Price comparisons and “name your price” solutions. Priceline.com built the business model for name-your-price travel. And Progressive seized the opportunity to innovate within insurance. Progressive currently promotes its Name Your Price service that allows customers to set a budget for auto insurance. Then Progressive builds an auto policy to fit the customer’s needs and wallet. Progressive and Esurance also innovate by offering customers competitive price comparisons at their Web sites. A customer can see a Progressive or Esurance quote along with two to four competitors’ prices. This creates transparency for customers who are seeking the best coverage and lowest possible price.
Mobile applications and the iPhone. Apple topped Business Weeks’ list as the most innovative company in the world. The company continues to dominate the MP3 market with the iPod, and is making waves in the mobile category with the iPhone. The iPhone is only used buy a small portion of mobile U.S. customers (around 5%), but the penetration of smart phones continues to grow exponentially. Nationwide jumped on this growing segment, and was the first U.S. auto insurer to develop a claims application for a smart phone. The firm released its new iPhone application, available to Nationwide and non-Nationwide customers, that lets policyholders file a claim, take pictures of accidents and manage the claim process through an iPhone application.
These examples may not grab headlines or put any insurers in Business Week’s most innovative ranking, but I believe innovation is happening right now. I speak every week with leading insurers who are evaluating amazing new innovations.
Most innovations are related to integrated online experiences that give customers the opportunity to build a personal risk and financial inventory. Customers will soon have online, mobile and social applications with rich tools, calculators, real-time pricing and online advice software to help them optimize their insurance and investment portfolios.
These integrated experiences will incorporate budgeting, banking and payment solutions normally found through traditional retail banks or investment brokerages.
Human resources and hiring trends are also improving the odds for innovation within insurance. Insurers are hiring senior IT, eBusiness, marketing and product executives from outside the industry. This hiring trend brings new talent to traditionally conservative insurers and executives with proven innovation performance.
We will continue to see major strides in innovation in the next year as insurers deliver more customized products and services to policyholders. Innovation and insurance is no longer an oxymoron.

Monday, July 13, 2009

Some more Australian Press Coverage

Since we launched Real Insurance Pay As You Drive® in Australia, we have had more good press in the US than in Australia. We are apparently known as “that Australian company”, and (somewhat insultingly…) I have been asked many times why our innovation happened in Australia first (as opposed to in the US).
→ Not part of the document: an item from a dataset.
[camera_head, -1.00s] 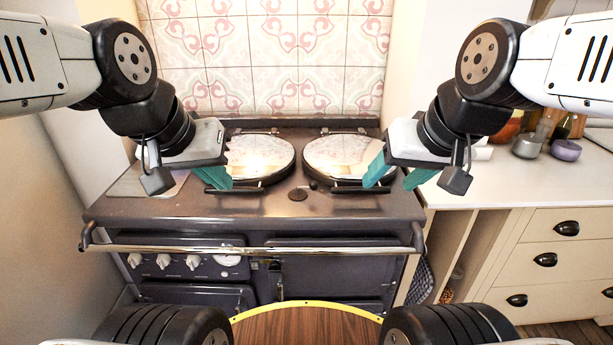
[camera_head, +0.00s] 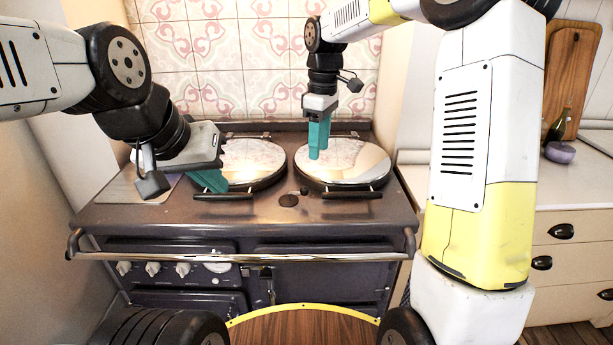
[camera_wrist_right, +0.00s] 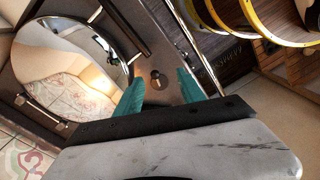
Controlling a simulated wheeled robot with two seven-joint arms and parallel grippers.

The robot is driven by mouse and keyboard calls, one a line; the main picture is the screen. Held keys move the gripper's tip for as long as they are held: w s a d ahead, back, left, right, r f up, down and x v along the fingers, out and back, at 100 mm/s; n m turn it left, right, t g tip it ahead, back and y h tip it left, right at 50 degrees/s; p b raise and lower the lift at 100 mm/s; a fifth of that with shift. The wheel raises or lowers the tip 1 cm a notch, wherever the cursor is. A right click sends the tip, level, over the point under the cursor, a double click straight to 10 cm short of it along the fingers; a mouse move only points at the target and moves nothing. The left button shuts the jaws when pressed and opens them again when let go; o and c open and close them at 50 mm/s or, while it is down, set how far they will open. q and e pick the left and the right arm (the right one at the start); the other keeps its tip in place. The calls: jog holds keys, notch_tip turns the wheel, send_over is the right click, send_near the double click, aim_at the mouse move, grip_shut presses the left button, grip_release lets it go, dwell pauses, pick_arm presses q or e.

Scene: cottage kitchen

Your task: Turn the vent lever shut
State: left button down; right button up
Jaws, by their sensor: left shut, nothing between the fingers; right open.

We believe we’re a world first. So we are quite glad when we get some attention in Australia.
Jordan Chong wrote an article for AAP recently, which was published (without any vetting from us beforehand) quite far and wide in our terms. The article is included in the post below. Or you can view an example of the article online on this link.
Mr. Chong helped to generate some more publicity around PAYD – and that is a good thing. However, we did not see the article before it was published. This means there are some comments in the article that are not exactly right, so for good measure, you should note that:
1. None of the comments in the article were actually made by or for the Institute of Actuaries of Australia (Institute). Instead, the comments were made by Colin Priest in the context of an earlier presentation he made to the Institute. .
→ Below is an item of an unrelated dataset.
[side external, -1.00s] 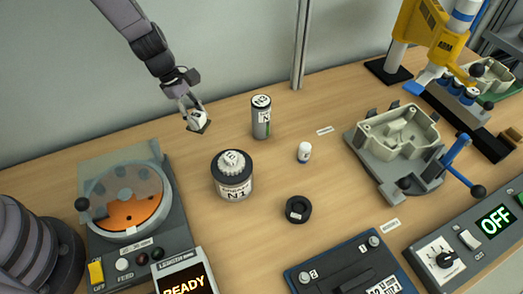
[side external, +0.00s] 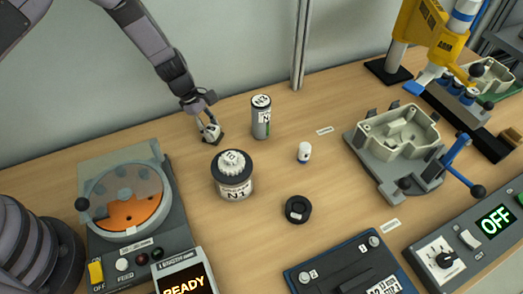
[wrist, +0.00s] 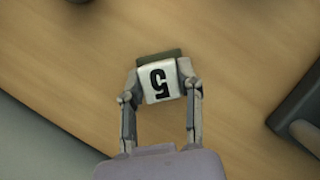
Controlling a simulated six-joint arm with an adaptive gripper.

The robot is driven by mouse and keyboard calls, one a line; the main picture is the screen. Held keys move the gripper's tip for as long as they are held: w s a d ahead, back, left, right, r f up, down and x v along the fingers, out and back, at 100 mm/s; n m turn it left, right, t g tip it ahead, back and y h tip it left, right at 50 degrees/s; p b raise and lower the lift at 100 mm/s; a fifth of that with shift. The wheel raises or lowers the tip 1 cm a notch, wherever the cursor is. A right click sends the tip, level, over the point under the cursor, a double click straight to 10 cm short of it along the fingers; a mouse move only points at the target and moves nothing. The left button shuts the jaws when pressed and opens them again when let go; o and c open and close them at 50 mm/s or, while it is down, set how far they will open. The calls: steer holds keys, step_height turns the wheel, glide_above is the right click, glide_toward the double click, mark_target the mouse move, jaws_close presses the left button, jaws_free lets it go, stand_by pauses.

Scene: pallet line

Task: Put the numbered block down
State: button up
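The numbered block (wrist: 159,84) is white with a black 5 and a dark greenish-grey part along one edge. It sits between the two fingers of my gripper (wrist: 160,92) in the wrist view, with both fingers against its sides. I cannot tell whether the block's underside touches the table.
A small white bottle (side external: 304,152) and a black ring (side external: 298,209) are farther right. The feeder with an orange disc (side external: 132,212) is at left. Bare wood (side external: 165,140) lies left of the block.

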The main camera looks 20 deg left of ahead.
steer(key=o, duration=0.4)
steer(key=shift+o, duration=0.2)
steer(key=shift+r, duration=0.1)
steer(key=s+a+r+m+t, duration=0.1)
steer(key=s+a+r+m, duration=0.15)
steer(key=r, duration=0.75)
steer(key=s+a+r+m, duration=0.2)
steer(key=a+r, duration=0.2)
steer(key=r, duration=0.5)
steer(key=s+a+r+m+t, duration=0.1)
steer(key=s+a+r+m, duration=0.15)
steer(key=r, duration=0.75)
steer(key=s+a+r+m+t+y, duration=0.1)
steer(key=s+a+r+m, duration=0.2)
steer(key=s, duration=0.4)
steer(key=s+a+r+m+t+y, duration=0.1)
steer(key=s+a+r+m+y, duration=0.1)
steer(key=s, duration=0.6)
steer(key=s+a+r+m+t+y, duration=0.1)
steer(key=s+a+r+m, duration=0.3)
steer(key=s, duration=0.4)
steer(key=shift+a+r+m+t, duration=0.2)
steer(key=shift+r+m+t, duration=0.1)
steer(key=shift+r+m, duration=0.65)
2. You can buy any number of kilometers on Real’s PAYD. The minimum is 5,000kms (as opposed to being sold in 5,000km blocks).
3. Real does verify the odometer of the vehicle in case of an accident, or when unused kilometers are to be refunded. It does not verify the odometer when the policyholder takes out the cover.
A related press release is also on this site, at this link.
Jordan Chong’s article:
Change to car insurance nets big savings
July 3, 2009
Basing the cost of car insurance on how far you drive can save people money and help the environment, a study says.
An analysis by the Institute of Actuaries of Australia found there was a potential saving of $3.2 billion per year if the cost of maintaining a vehicle was more closely linked to the number of kilometres driven.
One way of doing this was through pay-as-you-drive (PAYD) insurance, where the cost of the policy was based not only on the usual factors - driver age, gender, location and vehicle type - but also on how much the car was used.
The only provider of PAYD car insurance in Australia is Real Insurance, which has been in the market for about 12 months and sells insurance in 5000-kilometre blocks.
Real Insurance chief executive Roger Grobler said more than half of policy holders purchased the minimum 5000-kilometre option.
"If you're not using your car, you can't be involved in an accident," Mr Grobler said on Friday.
"The more you drive, the more the probabilities are of you being involved in an accident and the more your insurance should cost.
"Traditional insurance just doesn't work that way."
The Institute of Actuaries of Australia said the $3.2 billion annual saving - which equated to about $304 per vehicle - did not only flow to motorists in the form of lower insurance costs.
Cities and governments also benefited as fewer cars on the road meant fewer accidents, less congestion and reduced demand for road maintenance, as well as cleaner air through less pollution.
The findings were presented at the institute's biennial convention in April this year.
"Australians drive too much because much of the costs of driving are not paid directly by the driver or owner," the institute's Colin Priest said in a presentation at the convention.
"We estimate Australians will drive seven per cent fewer kilometres if Australia switched to PAYD."
Mr Grobler said a very small reduction in the extent to which people used their cars would have a "massive impact both for individuals and for society".
A financial analyst at Canstar Cannex, Joshua Zenas, said those with PAYD insurance had to keep track of how many kilometres they were logging.
"You need to be exactly aware of where you stand and how many kilometres you are left with," Mr Zenas said from Brisbane on Friday.
"That extra burden is there on a driver."
Mr Zenas said those who were not heavy drivers could potentially benefit financially from the PAYD method.
"There is a substantial level of savings based on the type of driving you do," Mr Zenas said.
Some PAYD providers overseas used annual odometer checks or installed a device in cars to keep track of driving distance, but Mr Grobler said Real Insurance did none of these things.
"It's based on a trust principle, there's no monitoring," Mr Grobler said.
Mr Grobler said PAYD insurance was available in the US, Canada, Japan, South Africa, India and parts of Europe.
The average motorist drives about 14,600 kilometres annually, according to figures from the Australian Bureau of Statistics.